Goal
Look through the lines below and extract each one that contains "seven".

Listed records
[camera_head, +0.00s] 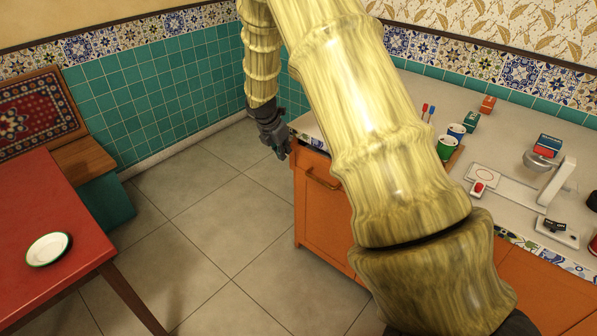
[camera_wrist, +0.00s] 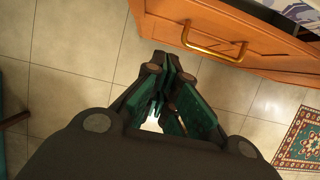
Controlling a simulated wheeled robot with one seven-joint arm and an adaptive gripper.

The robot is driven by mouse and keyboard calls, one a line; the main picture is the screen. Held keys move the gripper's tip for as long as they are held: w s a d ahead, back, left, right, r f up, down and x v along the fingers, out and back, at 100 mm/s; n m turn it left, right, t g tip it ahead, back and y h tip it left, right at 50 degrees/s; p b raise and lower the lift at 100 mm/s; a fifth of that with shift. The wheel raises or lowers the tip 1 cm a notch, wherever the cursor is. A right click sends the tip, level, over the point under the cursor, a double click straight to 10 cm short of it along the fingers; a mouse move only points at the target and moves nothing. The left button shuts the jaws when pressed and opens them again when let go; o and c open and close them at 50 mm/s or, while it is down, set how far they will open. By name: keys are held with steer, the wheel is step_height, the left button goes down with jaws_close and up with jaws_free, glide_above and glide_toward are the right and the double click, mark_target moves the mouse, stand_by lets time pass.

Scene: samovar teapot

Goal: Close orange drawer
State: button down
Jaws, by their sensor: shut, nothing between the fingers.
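The orange drawer front (camera_head: 311,168) with a brass handle is at the left end of the orange cabinet in the head view. In the wrist view, the orange drawer (camera_wrist: 170,12) and its brass handle (camera_wrist: 215,46) fill the upper right. My gripper (camera_head: 282,153) hangs in front of and left of the cabinet in the head view, apart from the drawer. In the wrist view, my gripper (camera_wrist: 168,63) is shut and empty, with its fingertips below and left of the handle. My arm hides part of the cabinet, and how far the drawer stands out is unclear.
A red table (camera_head: 20,205) with a white plate (camera_head: 48,248) and a bench (camera_head: 90,155) stand at left. The tiled floor (camera_head: 220,230) between is clear. A patterned rug (camera_wrist: 300,140) lies at right in the wrist view.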

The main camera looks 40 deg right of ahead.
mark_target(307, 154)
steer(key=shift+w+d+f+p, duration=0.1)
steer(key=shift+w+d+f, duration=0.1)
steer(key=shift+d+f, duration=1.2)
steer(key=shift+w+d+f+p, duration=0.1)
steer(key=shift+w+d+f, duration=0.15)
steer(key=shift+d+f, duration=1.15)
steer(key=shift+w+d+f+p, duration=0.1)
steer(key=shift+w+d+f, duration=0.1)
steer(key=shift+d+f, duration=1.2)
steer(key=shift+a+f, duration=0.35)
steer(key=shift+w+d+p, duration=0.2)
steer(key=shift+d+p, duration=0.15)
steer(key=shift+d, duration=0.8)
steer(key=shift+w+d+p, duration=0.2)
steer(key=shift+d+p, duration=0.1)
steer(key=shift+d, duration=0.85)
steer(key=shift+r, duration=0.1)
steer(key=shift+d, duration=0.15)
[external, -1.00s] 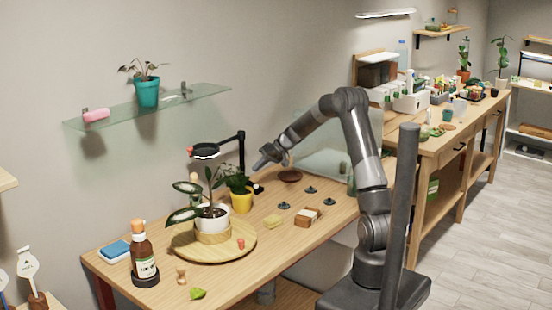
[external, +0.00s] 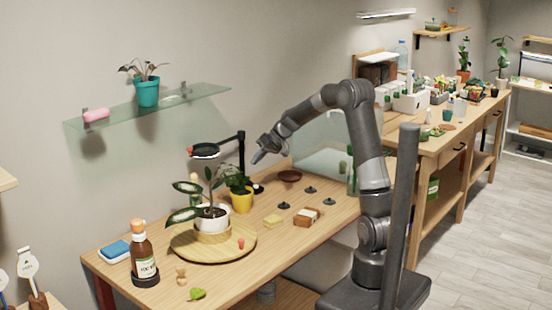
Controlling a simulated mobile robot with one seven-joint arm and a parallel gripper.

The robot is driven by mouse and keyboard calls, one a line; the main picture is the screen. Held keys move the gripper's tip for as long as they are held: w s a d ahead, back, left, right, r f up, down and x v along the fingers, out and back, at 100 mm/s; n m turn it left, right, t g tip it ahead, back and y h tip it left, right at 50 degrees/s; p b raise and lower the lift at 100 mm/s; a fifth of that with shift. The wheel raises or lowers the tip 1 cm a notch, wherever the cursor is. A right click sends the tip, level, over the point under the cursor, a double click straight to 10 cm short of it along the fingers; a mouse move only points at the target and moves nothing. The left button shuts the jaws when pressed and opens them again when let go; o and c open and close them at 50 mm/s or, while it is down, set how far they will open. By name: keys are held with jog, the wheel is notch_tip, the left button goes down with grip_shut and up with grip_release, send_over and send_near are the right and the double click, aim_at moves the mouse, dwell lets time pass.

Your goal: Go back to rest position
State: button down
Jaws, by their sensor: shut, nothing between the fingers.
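My gripper (external: 256,159) is in the air above the back part of the wooden table (external: 330,228), just right of the black lamp stand. It points down and to the left. The fingers look small at this distance and nothing shows between them; it is shut and empty. My arm arches from the right over the table.
A potted plant (external: 212,217) stands on a round wooden board, beside a yellow pot (external: 241,201). A black lamp (external: 204,151) rises close left of the gripper. A brown bottle (external: 144,255) stands front left. A glass shelf (external: 200,97) holds a teal pot (external: 147,93).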

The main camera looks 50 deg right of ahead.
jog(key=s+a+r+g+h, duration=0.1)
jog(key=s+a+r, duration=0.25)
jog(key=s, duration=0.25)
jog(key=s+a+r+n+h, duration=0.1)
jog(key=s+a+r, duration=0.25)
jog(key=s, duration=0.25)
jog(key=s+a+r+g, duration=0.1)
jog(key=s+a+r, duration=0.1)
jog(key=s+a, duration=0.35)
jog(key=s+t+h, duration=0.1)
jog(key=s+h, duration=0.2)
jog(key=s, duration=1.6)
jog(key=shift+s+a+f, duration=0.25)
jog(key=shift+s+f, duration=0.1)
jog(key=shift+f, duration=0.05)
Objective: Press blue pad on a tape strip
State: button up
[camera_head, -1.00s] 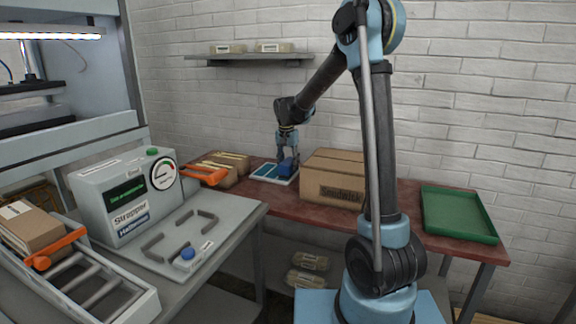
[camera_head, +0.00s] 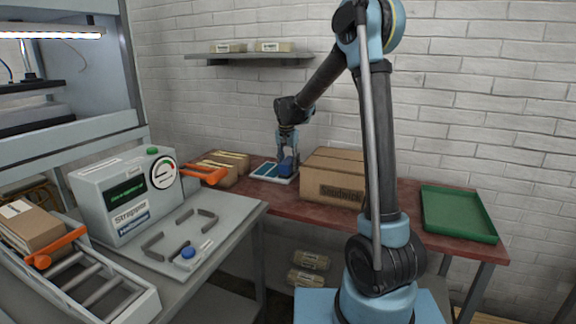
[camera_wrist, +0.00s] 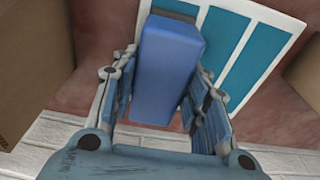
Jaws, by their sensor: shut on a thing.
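The blue pad (camera_wrist: 166,70) is a solid block between the two fingers of my gripper (camera_wrist: 165,82), which is shut on it. A dark edge shows at the pad's far end. Behind it in the wrist view lies a white board (camera_wrist: 214,5) with several teal tape strips (camera_wrist: 265,45). The pad's far end overlaps the board's left part; I cannot tell whether it touches a strip. In the head view my gripper (camera_head: 288,152) points down with the pad (camera_head: 287,167) at the right part of the board (camera_head: 256,176).
A cardboard box (camera_head: 332,180) stands close to the right of the board. Smaller boxes (camera_head: 221,172) are to its left. A green tray (camera_head: 458,214) lies at the table's right end. A strapping machine (camera_head: 125,197) stands at the front left. A shelf (camera_head: 250,56) hangs above.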

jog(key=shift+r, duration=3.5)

Response to the exercise
Controlling a simulated wheeled robot with one seven-joint arm and an adaptive gripper.
Controlling a simulated mobile robot with one seven-joint arm and a parallel gripper.

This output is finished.